Blue hydrogen refers to the hydrogen produced from natural gas when the associated CO2 generated is sequestered underground forever. With a stringent emissions mitigation system, the low-carbon hydrogen is not responsible for additional CO2 entering the earth’s atmosphere.

When burned, end-product hydrogen produces heat while leaving only H2O as a byproduct, making it an extremely clean energy source. The hydrogen market is expected to grow into a multitrillion-dollar one worldwide over the next decade, with countries like the United States and China vying for leadership.

One area of confusion for many is the difference between green and blue hydrogen. Green hydrogen comes into play when the energy used in powering electrolysis, an essential process in creating hydrogen, is derived from renewable sources like water, wind, and solar. By contrast, blue hydrogen involves a steam methane reforming process, in which hot steam acts as a catalyst when mixed with natural gas.

One major hurdle with blue hydrogen is ensuring that leaks during natural gas drilling, extraction, and transportation do not result in significant methane emissions. This is critically important because the International Energy Agency estimates that a single ton of methane has the equivalent effect on global warming as 28 to 36 tons of CO2.

Hydrogen, sometimes called the “Swiss Army knife” of energy, offers unparalleled versatility and is expected to have an outsized role in the multistage process of decarbonizing heavy industries such as commercial trucking, shipping, and airplane transportation.

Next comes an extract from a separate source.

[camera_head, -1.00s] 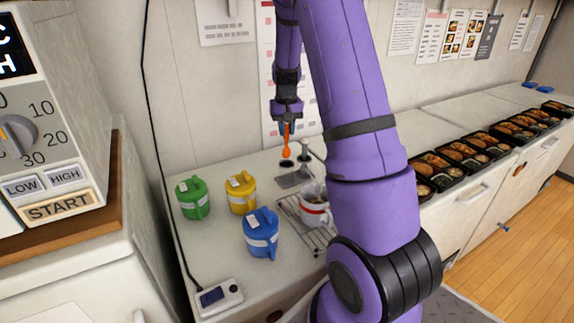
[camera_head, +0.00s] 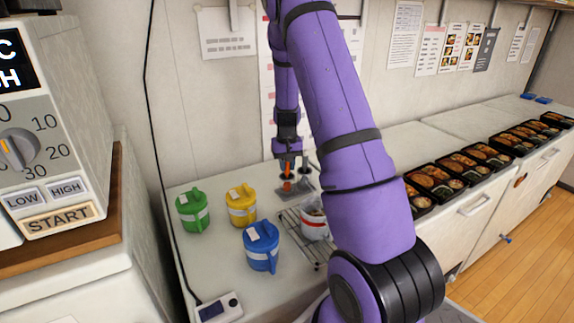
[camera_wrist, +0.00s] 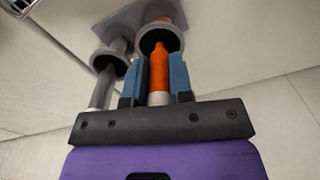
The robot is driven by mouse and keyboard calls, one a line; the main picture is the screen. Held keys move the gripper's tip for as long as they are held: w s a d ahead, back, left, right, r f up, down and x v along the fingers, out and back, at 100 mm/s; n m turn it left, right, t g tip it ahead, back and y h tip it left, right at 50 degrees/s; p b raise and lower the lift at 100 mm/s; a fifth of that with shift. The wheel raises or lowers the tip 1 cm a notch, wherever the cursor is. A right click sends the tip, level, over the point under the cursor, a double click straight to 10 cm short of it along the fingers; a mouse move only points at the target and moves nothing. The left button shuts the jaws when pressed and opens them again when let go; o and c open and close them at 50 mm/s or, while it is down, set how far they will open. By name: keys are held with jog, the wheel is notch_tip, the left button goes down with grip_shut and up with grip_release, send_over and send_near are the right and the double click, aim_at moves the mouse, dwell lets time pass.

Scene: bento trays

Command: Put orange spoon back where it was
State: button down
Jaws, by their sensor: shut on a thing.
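My gripper (camera_wrist: 158,80) is shut on the orange spoon (camera_wrist: 159,70) by its handle, seen between the two blue finger pads in the wrist view. The spoon points away from my gripper, and its far part passes into or behind a grey ring (camera_wrist: 160,38) of a grey stand (camera_wrist: 128,18); I cannot tell exactly how deep it sits. A second grey ring (camera_wrist: 108,62) stands beside it, around a grey post. In the head view, the orange spoon (camera_head: 287,186) hangs upright below my gripper (camera_head: 287,165), at the grey stand (camera_head: 294,194).
Green (camera_head: 192,211), yellow (camera_head: 241,206) and blue (camera_head: 261,246) lidded mugs stand to the left. Bento trays (camera_head: 462,163) line the right counter.

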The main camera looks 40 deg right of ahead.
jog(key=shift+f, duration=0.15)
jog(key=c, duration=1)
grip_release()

While hydrogen does not efficiently compete with the EV batteries on smaller vehicles, it does away with the need for massive batteries, energy-intensive to produce, on larger vehicles.

One of hydrogen’s most immediate uses is as a chemical industrial process component that helps clean up the steel industry. It also underlies the Haber-Bosch process, which creates ammonia for fertilizer using hydrogen and nitrogen. This process has revolutionized agricultural production, allowing it to keep pace with a rapidly increasing population over the past century.

The major hurdle preventing green and blue hydrogen’s adoption is cost. Simply delivering hydrogen from natural gas costs $1.50 per kilogram, which more than triples when clean hydrogen is the aim. Launched in June 2021, the Department of Energy’s Hydrogen Shot program seeks to address that and bring clean hydrogen costs from the current $5 to around $1 per kilogram within a decade.

Large-scale projects such as the Louisiana Clean Energy Complex, which create economies of scale, are essential in accomplishing this and can access significant federal and state incentives while generating local economic growth. The complex requires the efforts of 2,000 construction workers to complete, with 170 permanent jobs, at an average salary of $93,000, created.